According to Emirates News Agency, each of the six companies within the ADNOC Group demonstrated strong financial results, alongside significant progress on strategic priorities aimed at driving profitable growth. ADNOC Distribution, for instance, achieved a net profit of $174 million (AED639 million) in the first quarter, marking a 16% year-on-year increase. This was their highest-ever first quarter EBITDA, attributed to record Q1 fuel sales and a strong performance in non-fuel retail. The company also expanded its service station network by adding 20 new stations, bringing the total to 915, and reaffirmed its commitment to its dividend policy, targeting an annual payout of $700 million (AED2.57 billion) through 2028.



ADNOC Drilling reported a 32% rise in revenue to $1.17 billion (AED4.30 billion) year-on-year, with EBITDA up 22% and net profit increasing 24% year-on-year. The company secured new contract awards worth over $2.4 billion (AED8.8 billion), enhancing its multi-billion-dollar revenue pipeline. The Board approved quarterly dividend distributions, totaling $217 million (AED796 million) for the first quarter of 2025, with expectations of delivering revenues between $4.60 – $4.80 billion (AED16.9 – 17.6 billion) and net profit between $1.35 – 1.45 billion (AED4.95 – 5.32 billion) for the year.
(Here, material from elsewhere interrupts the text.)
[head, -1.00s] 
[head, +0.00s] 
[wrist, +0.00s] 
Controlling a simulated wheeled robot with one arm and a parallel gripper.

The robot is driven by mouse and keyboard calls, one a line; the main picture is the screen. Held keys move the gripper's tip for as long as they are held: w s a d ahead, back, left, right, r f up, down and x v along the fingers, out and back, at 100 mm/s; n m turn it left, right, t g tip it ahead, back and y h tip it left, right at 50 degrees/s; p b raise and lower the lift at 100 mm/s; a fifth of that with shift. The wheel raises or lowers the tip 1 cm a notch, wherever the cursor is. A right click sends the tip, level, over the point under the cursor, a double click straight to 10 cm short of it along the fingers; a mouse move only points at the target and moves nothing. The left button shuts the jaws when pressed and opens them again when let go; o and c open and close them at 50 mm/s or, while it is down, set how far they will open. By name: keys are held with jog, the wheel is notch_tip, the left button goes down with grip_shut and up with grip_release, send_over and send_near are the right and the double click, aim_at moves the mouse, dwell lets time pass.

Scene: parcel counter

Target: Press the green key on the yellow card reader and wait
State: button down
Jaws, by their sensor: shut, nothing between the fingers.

ADNOC Gas reported a net income of $1.27 billion (AED4.7 billion) for Q1 2025, up 7% year-on-year, driven by increased domestic gas demand and efficient management of planned shutdowns. The company signed significant LNG supply agreements worth $9 billion (AED30.24 billion) and increased capital expenditures by 43% year-on-year. Additionally, ADNOC Gas was selected for inclusion in the MSCI Emerging Markets Index, effective 2nd June, which is expected to attract cash inflows of $300-$500 million (AED1.0 – 1.8 billion).



ADNOC Logistics and Services plc reported a 41% increase in revenue to $1.2 billion (AED4.34 billion) and a 20% rise in EBITDA to $344 million (AED1.26 billion), driven by strong performance across all business segments. The company maintained its 2025 net income and EBITDA guidance, with a 5% projected growth in its annual dividend, reflecting its strategic expansion goals.



Borouge posted a net profit of $281 million (AED1.03 billion), with a 9% revenue rise year-on-year to $1.42 billion (AED5.21 billion) and an EBITDA of $564 million (AED2.07 billion), maintaining industry-leading margins. The company also increased its 2025 annual dividend to 16.2 fils per share, supported by Borouge Group International.



Fertiglobe reported a 26% increase in revenues and a 45% rise in adjusted EBITDA for Q1 2025. The company launched its ‘Grow 2030 Strategy’ aiming for $1 billion in EBITDA by 2030 and initiated a share buyback programme to repurchase up to 2.5% of its outstanding shares, with ADNOC’s support in optimizing fixed costs and achieving interest savings.